December

 

In the deep dark of the year the land sleeps; the garden sleeps; small animals sleep, and even my circadian rhythms respond to this time of hibernation. The Common, unusually dry for twelve months is, after heavy rain and melted snow, on the way to being a wetland once again. Walking the fields on public rights of way collects kilos of mud on my boots, weighing me down, slipping and sliding; but returning home over the Common provides an ever-deepening boot-wash and clean. As I write, on the final day of 2017, the nearby Waveney Valley has been turned into one long lake from Beccles to Diss.

In mid-month there were blizzards and the land became monochrome, blanched of all colour. We have had snow, ice, gales, torrential rain and then, suddenly for Christmas, as so many years, temperatures of late spring, mild, soft and gentle. When the family comes for Christmas I need my garage as fridge and larder, but once more Christmas Day was warmer than early June can be.

More than 16 hours of night in each 24. Drear weather and days when gloom never lifted and the day never grew fully light. I love the cheer of the annual festival of light and feasting, even if it seems a million miles from Bethlehem. A nearby village is the very Las Vegas of Christmas, with vying flashing Santas and their reindeer flying across roofs, illuminated blow-up Santas ho-hoing in the gardens, electric Happy Xmases, giant snowmen, and multi-coloured lights twinkling on and off. I offer just one example:

My own efforts are more low-key.

But sometimes there is deep frost, real midwinter weather when the fields are iron-hard and the ice on the puddles crackles under foot, and the world glitters as the sun rises. These are champagne mornings of exhilaration. The dog gallops off, nose to the ground, reading the invisible alphabet of scents and their message. Just occasionally I too catch the reek of fox. Was this the one that made an end of all my hens last May? On less frosty mornings there are tracks – deer, their small muntjac cousins (the enemy of all who grow vegetables), rabbits (ditto), hares, stoats, and … the fox.

The name I gave my young dog when I acquired her nearly a year ago now has got me into trouble. My father’s mother came from the Black Country in Staffordshire, and brought with her dialect words which my father learned. For example, in my early years I was told to go and “wash your donnies”, a word still used in parts of the country for “hands.” When searching for a suitable name for the puppy one of my daughters suggested “Nerker”, for that was the dialect for “mischievous child” – so apposite in this dog’s case. That is what my father called me, and then later my own children. It did not occur to me that it might mean anything else. But it does, and Facebook friends from further afield were not slow in pointing this out when I posted a picture of Nerker on her first birthday. In North America and elsewhere in urban slang it is a variant of the n***** word. Oh dear, and the dog is indeed black as the ace of spades.

Black dog in a blizzard

What to do? I cannot now rename her, so I must comfort myself that few in this Suffolk backwater will understand as I call out her name.

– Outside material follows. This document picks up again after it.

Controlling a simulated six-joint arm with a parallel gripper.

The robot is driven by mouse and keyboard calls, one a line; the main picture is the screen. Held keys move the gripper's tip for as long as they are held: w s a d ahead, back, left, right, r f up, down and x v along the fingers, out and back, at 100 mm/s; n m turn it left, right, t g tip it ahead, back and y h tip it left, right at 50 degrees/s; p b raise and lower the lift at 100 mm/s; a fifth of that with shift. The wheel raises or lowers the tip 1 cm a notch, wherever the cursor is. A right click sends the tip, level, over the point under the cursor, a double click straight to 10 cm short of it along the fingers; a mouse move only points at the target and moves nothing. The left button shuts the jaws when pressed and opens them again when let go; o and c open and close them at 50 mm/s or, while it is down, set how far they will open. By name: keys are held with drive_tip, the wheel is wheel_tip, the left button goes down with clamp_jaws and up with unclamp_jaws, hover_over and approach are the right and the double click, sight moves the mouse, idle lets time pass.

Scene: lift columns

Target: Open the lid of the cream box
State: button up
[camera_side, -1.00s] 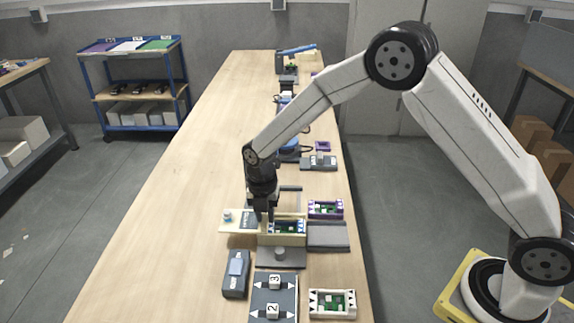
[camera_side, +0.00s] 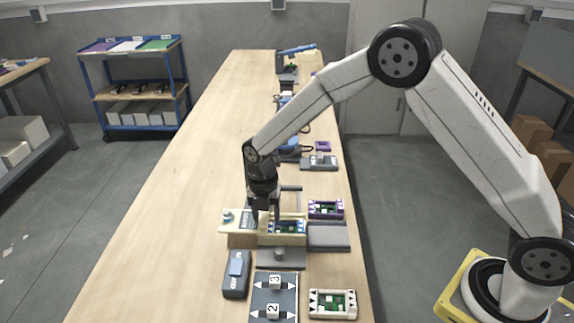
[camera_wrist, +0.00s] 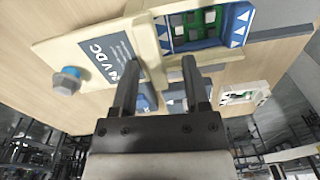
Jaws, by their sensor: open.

If you’re not interested in the words I heard from my West Midlands granny skip this bit:
Mucker – mate. Donnies – hands. Fisog – face. Trazis – trousers. Ganzy – vest. Weskit – waistcoat. Kaline – sherbet. Wommel – dog. Fawpny hock – four penny hock. Fake break – fag break. Tuttie pegs – baby teeth. Kiddling – dribbling. Wooden hill – stairs. Bobhowlers – moths.

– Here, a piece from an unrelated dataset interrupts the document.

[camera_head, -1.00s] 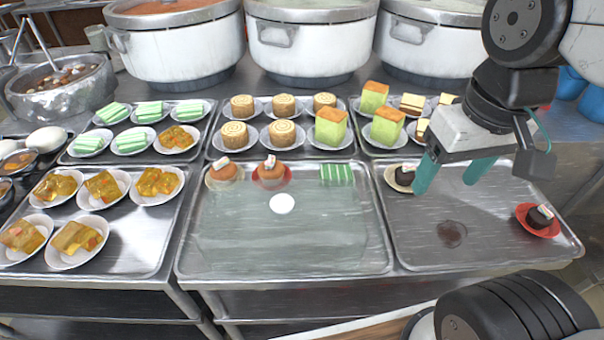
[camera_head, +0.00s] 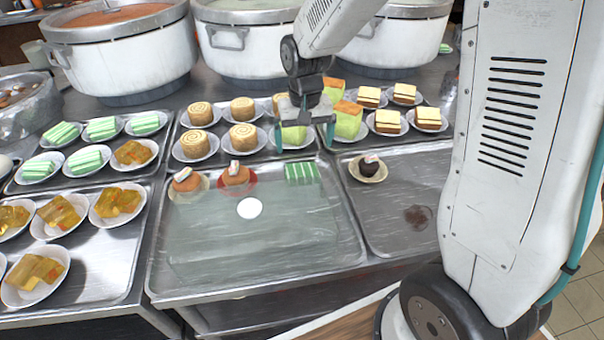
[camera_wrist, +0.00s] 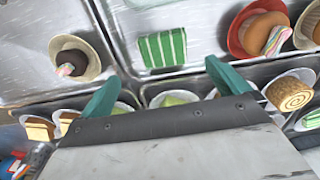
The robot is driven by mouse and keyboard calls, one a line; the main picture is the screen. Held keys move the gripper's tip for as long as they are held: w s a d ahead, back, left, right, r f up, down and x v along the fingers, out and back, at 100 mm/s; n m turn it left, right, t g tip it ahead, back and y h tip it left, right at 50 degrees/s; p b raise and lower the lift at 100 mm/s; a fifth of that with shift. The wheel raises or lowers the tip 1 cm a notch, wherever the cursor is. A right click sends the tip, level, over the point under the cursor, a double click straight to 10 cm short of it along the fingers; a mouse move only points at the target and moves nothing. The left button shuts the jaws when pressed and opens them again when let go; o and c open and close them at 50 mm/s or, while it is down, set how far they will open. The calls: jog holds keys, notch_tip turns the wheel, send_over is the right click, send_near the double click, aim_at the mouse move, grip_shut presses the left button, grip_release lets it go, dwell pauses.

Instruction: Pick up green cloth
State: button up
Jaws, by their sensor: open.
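The green cloth (camera_head: 302,173) is a small folded piece with white stripes. It lies flat at the back right corner of the middle front tray (camera_head: 330,250), and it also shows in the wrist view (camera_wrist: 162,48). My gripper (camera_head: 305,138) is above the green-sided cakes just behind the cloth, with its two teal fingers apart and nothing between them. In the wrist view my fingertips (camera_wrist: 160,78) point toward the cloth, which lies beyond them and apart from them.
Orange-brown cakes on a red plate (camera_head: 235,178) and a pale plate (camera_head: 187,185) are left of the cloth. A dark cupcake (camera_head: 368,168) sits on the right tray (camera_head: 395,225). Plated cakes crowd the trays behind; large pots (camera_head: 125,55) stand at the back. The middle tray's front is clear.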

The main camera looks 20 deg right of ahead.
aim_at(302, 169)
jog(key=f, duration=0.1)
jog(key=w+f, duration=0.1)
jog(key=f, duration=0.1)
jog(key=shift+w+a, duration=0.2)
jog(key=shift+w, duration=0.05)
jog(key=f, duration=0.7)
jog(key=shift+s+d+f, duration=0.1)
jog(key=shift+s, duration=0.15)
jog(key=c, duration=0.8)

Early in the month I was preoccupied with the production of the Confraternity of Pilgrims to Rome’s first e-newsletter. Last March I gave a talk to the AGM of this organization after my own walk from Canterbury to Rome in 2106, and was then rash enough to volunteer to become the editor of its publications, taking over from that great name known to so many walking pilgrims, Alison Raju.

I suggested the Confraternity should start to publish regular electronic updates, as well as produce a printed bulletin annually. Pride dictated that this first effort be a good one, so there was much labouring and sweating over unfamiliar technologies. It was done, despite and not because of British Telecom, who managed to deprive me of broadband for the fifth time since September.

It makes one despair of this country: rubbish broadband if you don’t live in a town; roads and airports unusable after a couple of centimetres of snow; and a bigoted, blinkered 52% who voted to leave the Union which has ensured peace and relative prosperity in Europe for nearly seven decades.

And that last does not fill me with unmitigated hope for 2018. On a personal level there is of course always hope. Dear reader, I wish you a very happy and blessed new year.